- Court: 9th Circuit Court of Appeals Archives
- Area(s) of Law: Sentencing
- Date Filed: 04-08-2013
- Case #: 11-50219
- Judge(s)/Court Below: Circuit Judge Goodwin for the Court; Circuit Judge Fletcher and Senior District Judge Korman
- Full Text Opinion
Yuman-Hernandez was convicted from charges stemming from a conspiracy to rob a drug stash house and his use of a firearm. Yuman-Hernandez agreed to take part in an invented robbery of a cocaine stash house as part of an Alcohol, Tobacco, and Firearms (“ATF”) reverse sting operation targeting home-invasions. An undercover ATF agent informed Yuman-Hernandez and his co-defendants that he knew of a stash house that contained 20-25 kilograms of cocaine and presented Yuman Hernandez with an opportunity to withdraw. Yuman-Hernandez brought this appeal against the statutory mandatory-minimum sentence imposed against him of 180 months, arguing that the district court erred in rejecting his claim of sentencing entrapment. Sentencing entrapment ensues when a defendant already predisposed to carry out a lessor crime becomes entrapped to commit a greater crime that is subject to a greater punishment.

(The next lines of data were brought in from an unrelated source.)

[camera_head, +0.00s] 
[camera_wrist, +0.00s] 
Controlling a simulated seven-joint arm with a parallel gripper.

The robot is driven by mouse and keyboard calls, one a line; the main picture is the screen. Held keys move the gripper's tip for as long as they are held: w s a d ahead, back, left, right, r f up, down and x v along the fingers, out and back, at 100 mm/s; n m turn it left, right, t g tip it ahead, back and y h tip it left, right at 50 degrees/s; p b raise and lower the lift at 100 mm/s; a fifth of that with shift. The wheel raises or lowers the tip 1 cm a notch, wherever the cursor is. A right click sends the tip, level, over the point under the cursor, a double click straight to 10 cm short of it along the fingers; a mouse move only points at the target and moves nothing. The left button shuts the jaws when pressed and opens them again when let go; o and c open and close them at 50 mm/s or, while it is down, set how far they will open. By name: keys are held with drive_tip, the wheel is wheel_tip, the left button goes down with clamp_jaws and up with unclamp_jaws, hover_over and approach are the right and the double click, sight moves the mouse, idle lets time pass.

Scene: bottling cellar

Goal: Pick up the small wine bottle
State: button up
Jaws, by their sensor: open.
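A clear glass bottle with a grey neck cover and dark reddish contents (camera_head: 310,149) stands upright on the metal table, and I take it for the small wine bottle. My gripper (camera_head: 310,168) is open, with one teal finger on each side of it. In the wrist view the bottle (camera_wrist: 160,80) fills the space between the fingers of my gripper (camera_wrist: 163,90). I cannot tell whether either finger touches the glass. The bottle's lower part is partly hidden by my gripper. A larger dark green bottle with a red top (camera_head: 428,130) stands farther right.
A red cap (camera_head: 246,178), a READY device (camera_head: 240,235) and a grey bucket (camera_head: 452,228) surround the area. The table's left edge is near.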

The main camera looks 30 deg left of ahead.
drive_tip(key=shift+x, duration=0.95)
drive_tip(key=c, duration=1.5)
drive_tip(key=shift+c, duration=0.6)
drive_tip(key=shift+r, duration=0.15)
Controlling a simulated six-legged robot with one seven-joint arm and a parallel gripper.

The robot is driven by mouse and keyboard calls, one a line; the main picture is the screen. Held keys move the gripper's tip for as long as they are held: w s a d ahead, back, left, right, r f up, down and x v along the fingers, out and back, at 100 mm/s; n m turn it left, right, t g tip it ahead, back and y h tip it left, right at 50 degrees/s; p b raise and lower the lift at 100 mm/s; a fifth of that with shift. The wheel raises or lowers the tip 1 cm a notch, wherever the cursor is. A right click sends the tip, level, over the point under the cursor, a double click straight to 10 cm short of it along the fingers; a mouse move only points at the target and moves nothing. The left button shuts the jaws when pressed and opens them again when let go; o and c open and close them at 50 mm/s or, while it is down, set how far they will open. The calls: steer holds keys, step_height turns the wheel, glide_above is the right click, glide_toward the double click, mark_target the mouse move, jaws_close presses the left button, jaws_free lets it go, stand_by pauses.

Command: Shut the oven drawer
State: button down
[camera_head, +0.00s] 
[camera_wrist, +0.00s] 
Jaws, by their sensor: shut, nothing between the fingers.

Yuman-Hernandez argued that there was insufficient evidence to prove an affirmative predisposition to carry out a crime involving 20-25 kilograms of cocaine and that he was not capable of purchasing that much cocaine. The Ninth Circuit held that in order to establish sentencing entrapment, a defendant only needs to show either a lack of intent or a lack of capability because in a predisposition analysis, the capability prong is less relevant and manipulated more easily when applied to a context involving a fictitious stash house robbery. The predisposition-capability that was of interest was the capability to conspire with others to commit the robbery of the stash house. The panel found that it was Yuman-Hernandez’s burden to prove a lack of predisposition, which he failed to prove, and that the ability to purchase cocaine was irrelevant. AFFIRMED.